There’s no question one of the today’s biggest compensation committee discussion topics is if and how to incorporate EESG and DEI goals into annual or long-term incentive plans. Companies that have no such considerations in their FY2021 incentive plans are deciding if and how to best weave these metrics in with financial and other strategy goals for FY2022. Companies that consider EESG and DEI in their individual performance assessments are questioning whether such goals should move in FY2022 to a scorecard that can be presented to shareholders in their Compensation Disclosure and Analysis (CD&A) report. And companies with scorecards are considering whether internal systems can sufficiently support the goal setting and evaluation processes for EESG and DEI goals with the same rigor and robustness as how revenue, earnings, and free cash flow goals are established and evaluated.
A veritable cottage industry of consulting advice has sprung up to help companies and compensation committees consider if and how EESG and DEI are best incorporated into incentive plans. There are multiple studies that count percentages of companies in industry groups, indices, or geographies that already include these non-financial measures. Many authors weigh the pros and cons of adding EESG and DEI into annual (currently most common) or long-term (far less common) incentive plans.
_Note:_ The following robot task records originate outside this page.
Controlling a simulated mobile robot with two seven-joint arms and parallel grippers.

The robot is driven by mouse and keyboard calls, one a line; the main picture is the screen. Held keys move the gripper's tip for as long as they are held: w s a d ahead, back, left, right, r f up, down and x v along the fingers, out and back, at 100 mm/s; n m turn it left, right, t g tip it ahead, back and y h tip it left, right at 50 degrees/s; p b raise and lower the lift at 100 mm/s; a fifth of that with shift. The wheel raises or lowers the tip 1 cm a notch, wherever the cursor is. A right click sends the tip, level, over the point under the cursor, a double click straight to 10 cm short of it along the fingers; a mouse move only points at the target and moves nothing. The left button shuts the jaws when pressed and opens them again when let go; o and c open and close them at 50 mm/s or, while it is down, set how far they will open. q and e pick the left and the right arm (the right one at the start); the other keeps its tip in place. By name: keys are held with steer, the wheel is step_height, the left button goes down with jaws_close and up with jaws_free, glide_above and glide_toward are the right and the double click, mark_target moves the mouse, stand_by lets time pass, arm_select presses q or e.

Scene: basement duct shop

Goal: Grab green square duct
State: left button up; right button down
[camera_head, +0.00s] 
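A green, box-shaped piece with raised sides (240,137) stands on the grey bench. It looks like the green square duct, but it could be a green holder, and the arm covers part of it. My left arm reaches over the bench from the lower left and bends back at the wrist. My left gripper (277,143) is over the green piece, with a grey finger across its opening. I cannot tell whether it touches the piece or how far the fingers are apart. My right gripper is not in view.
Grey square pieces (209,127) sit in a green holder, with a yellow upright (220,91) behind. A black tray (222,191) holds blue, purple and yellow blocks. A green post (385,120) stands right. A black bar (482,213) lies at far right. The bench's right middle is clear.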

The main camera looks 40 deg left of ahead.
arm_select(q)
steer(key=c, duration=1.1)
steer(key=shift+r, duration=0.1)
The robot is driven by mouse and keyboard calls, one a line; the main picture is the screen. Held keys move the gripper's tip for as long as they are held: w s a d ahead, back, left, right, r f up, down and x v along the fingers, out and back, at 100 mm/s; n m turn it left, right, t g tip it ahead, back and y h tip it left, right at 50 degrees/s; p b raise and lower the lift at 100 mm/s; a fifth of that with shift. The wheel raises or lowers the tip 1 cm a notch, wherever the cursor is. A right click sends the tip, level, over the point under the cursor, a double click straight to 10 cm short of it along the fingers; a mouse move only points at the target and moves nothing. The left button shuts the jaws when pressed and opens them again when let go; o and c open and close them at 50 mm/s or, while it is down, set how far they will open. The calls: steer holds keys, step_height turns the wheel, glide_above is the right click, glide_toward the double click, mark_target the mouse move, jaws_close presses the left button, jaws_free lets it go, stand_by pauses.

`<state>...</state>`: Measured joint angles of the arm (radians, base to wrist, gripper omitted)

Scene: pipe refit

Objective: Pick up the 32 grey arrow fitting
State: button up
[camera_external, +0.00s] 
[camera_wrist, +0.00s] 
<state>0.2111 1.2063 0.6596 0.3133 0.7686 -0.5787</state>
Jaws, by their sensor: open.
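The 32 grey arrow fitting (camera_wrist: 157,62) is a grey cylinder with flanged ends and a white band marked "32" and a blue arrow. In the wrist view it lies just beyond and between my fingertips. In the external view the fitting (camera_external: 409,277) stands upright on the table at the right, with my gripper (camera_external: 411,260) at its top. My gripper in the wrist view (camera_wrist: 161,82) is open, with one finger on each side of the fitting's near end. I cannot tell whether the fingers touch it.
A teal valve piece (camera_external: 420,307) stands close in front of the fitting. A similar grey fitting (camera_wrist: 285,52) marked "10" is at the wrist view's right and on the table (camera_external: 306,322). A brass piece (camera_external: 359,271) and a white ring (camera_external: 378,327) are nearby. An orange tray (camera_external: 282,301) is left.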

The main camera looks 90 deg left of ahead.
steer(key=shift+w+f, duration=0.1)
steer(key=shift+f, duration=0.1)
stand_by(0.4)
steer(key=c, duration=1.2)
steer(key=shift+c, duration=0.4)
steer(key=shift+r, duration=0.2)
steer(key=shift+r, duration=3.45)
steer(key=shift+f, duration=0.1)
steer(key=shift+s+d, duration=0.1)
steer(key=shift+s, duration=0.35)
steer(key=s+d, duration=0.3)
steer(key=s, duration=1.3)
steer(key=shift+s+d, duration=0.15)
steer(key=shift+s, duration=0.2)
And others describe the pitfalls of treating EESG and DEI as the “flavor of the month” by rushing to add these measures without adequate consideration of organizational readiness and communications necessary to support any incentive plan metric. All of these perspectives should be considered regardless of the stage in which a company is considering EESG and DEI in reward systems. As a recap of the questions to be asked…
- Is EESG/DEI a strategic pillar?
- Have specific EESG/DEI metrics been in place for a while?
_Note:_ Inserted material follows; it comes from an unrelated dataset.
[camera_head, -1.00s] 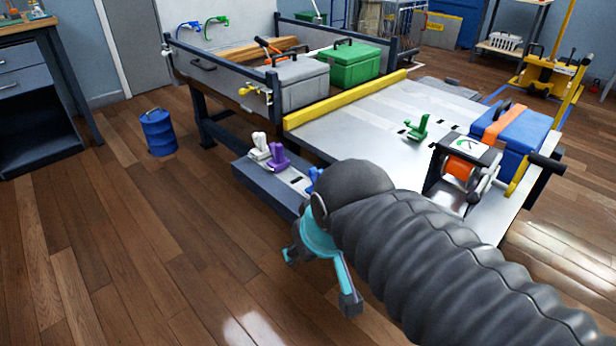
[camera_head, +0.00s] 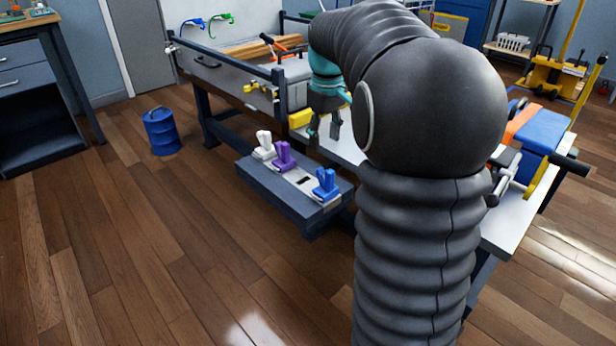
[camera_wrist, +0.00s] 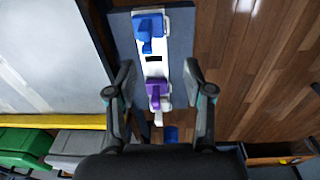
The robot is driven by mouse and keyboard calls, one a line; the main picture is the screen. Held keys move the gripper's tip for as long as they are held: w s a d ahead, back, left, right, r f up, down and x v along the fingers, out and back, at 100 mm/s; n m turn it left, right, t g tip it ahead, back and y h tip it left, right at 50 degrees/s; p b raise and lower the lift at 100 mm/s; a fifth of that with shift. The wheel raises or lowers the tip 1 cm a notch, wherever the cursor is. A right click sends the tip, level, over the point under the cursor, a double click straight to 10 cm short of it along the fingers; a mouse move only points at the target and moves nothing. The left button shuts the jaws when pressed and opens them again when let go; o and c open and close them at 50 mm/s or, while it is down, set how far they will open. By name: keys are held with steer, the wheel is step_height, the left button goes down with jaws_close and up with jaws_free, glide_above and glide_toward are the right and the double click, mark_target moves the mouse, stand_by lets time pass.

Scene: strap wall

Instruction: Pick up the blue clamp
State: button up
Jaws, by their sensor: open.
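The blue clamp (camera_head: 326,184) stands on the near right end of a low grey shelf (camera_head: 270,185), on a pale strip. It also shows near the top of the wrist view (camera_wrist: 148,30). A purple clamp (camera_head: 284,156) and a white clamp (camera_head: 264,145) stand on the same strip, farther left. My gripper (camera_head: 325,130) is open and empty, above and behind the shelf in the head view. In the wrist view its fingers (camera_wrist: 160,82) point toward the strip, spread to either side of the purple clamp, with the blue clamp beyond their tips.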

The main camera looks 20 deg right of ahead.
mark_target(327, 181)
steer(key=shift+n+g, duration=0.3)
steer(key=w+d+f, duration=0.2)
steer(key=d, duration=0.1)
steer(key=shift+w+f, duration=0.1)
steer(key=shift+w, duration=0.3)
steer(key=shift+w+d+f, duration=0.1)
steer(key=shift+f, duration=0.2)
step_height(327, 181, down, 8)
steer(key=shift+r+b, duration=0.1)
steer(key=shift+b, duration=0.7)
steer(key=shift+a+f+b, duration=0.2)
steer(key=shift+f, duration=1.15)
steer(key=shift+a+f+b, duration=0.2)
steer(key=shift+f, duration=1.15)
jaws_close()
- Can actionable goals be set and measured?
- Are specific EESG/DEI metrics so critical that they require incentive plan backup?
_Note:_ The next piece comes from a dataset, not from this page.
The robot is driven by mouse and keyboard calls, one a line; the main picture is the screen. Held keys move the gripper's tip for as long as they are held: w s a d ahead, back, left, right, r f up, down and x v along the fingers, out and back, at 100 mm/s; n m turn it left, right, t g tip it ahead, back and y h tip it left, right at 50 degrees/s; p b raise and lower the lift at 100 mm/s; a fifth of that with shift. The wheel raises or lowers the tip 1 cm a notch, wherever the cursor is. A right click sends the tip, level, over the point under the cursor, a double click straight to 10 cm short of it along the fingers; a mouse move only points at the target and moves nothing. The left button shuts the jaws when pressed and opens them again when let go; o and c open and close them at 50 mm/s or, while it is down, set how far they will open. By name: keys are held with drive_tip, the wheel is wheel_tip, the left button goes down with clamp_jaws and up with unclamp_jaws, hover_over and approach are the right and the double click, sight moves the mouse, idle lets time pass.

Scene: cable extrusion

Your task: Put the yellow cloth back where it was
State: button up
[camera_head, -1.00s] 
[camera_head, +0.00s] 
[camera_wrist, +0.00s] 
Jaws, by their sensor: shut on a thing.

- How should the selection and weighting of other goals be adjusted if EESG/DEI metrics are included?
- Can we deal with disclosure issues if we miss?
However, there appears to be no specific consulting guidance on supporting EESG and DEI when (a) they both were already culturally important to a company and when (b) traditional “threshold,” “target,” and “maximum” incentive plan goal setting are viewed as counter-cultural and potentially detrimental to the consistent progress the company is expected to achieve. Is it possible to include EESG and DEI measures in an incentive plan without “bonusing our culture?”
For this company, the answer was yes. Their solution was to borrow a concept from one of its manufacturing unit’s incentive plans that reinforced quality as “Job One.” At this unit, product quality is a cultural expectation every day. As such, different quality achievements are consolidated against expectations in a point score. Meeting or exceeding expectations are communicated proudly but carry no individual financial gain. Only when an aggregate quality score misses expectations are communications delivered about lessons learned and process improvements to be made, backed up with a haircut to quarterly production bonuses and a commensurate reduction in bonuses for the unit’s management team. It is a culturally congruent incentive plan for that business unit. There’s no bonus for supporting the quality culture but there is an incentive plan message sent when the culture has a quality miss.
Based on this concept, an EESG/DEI Modifier was built around an expectation that 50 points would be delivered through multiple DEI initiatives and achievements. Some factors have a higher weight than others in the scoring. However, a score of less than 50 points would result in a 5 percentage point reduction and a score of less than 40 points would result in a 10 percentage point reduction in all annual incentive plan participants’ earned awards for that year. Implementation of the EESG/DEI Modifier is slated for the annual incentive plan in FY2022. An illustration of the scorecard looks like this:
As in most things in life, there is not just “one best way” to consider including EESG and DEI in incentive plans. Some companies may find it most effective to consider EESG and DEI progress in individual performance assessments, and others may choose to add a leveraged upside and downside weight on EESG and DEI metrics as with financial metrics. A small but growing number of companies incorporate an EESG and DEI component in a performance share unit (PSU) plan.
For this company, and perhaps for others, the concept of allowing for upside leverage on EESG and DEI cultural imperatives is inconsistent with core values. Further, such companies may believe that continued progress on EESG and DEI results supports culture better than would a traditional “plus-and-minus” pay-performance scale. Because the culture is being supported, meeting or exceeding EESG and DEI objectives should be celebrated — not bonused. Missing a cultural expectation should produce introspection about how to improve and a message through a bonus reduction that all need to do better next year.
For companies intrigued by advancing their cultural journey through the inclusion of EESG and DEI components in incentive plans, careful thought about key objectives, weightings, scoring, and outcomes, plus support from executive management and the compensation committee, can result in a plan design that builds progress toward culturally significant objectives.